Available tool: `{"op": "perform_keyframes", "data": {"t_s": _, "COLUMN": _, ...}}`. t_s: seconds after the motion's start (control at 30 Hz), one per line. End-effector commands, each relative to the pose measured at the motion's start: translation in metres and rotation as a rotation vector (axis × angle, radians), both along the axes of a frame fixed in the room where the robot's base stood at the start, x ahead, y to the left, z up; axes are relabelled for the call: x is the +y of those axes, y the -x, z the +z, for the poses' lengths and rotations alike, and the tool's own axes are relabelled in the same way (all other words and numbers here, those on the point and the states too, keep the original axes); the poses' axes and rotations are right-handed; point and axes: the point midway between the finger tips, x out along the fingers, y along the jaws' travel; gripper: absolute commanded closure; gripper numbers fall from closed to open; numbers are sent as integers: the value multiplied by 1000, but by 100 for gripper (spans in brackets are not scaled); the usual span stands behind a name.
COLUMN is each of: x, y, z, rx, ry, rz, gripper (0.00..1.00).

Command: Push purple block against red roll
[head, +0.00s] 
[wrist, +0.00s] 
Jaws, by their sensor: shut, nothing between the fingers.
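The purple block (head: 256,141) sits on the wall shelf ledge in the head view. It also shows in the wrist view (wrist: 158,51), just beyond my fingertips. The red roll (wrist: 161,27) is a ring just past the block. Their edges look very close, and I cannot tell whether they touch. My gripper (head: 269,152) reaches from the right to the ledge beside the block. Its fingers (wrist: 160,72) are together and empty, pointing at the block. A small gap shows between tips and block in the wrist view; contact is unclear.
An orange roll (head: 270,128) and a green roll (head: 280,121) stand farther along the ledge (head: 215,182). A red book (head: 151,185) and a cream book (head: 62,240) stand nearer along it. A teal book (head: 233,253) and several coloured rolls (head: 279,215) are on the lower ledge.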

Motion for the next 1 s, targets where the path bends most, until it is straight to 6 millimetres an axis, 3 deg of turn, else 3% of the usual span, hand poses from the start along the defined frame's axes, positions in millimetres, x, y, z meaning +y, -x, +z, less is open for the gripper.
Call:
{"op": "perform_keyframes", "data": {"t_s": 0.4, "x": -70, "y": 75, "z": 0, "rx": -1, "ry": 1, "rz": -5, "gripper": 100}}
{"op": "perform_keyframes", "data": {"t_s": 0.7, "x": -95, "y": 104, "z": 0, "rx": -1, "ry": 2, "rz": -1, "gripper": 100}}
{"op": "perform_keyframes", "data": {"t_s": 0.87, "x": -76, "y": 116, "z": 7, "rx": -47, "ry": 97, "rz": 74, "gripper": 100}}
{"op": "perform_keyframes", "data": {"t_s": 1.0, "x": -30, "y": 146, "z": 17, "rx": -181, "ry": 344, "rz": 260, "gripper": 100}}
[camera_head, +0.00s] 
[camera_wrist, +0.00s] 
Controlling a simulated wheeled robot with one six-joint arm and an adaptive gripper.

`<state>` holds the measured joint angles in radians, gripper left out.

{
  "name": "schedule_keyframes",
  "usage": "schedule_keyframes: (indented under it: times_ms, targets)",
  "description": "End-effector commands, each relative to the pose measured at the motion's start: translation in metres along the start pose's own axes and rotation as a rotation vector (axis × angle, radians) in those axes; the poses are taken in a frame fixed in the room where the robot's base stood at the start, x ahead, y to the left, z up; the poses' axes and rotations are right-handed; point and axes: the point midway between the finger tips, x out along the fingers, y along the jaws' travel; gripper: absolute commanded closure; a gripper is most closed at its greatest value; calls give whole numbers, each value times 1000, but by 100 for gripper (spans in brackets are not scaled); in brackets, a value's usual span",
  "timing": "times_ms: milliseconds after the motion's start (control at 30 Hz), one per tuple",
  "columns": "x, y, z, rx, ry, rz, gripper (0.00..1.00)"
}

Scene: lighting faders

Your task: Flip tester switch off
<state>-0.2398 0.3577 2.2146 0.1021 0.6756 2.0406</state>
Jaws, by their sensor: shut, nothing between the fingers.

§ **To be done**: Copy out each line in the listing that has the word "joint".

§ **Complete output**:
Controlling a simulated wheeled robot with one six-joint arm and an adaptive gripper.
`<state>` holds the measured joint angles in radians, gripper left out.

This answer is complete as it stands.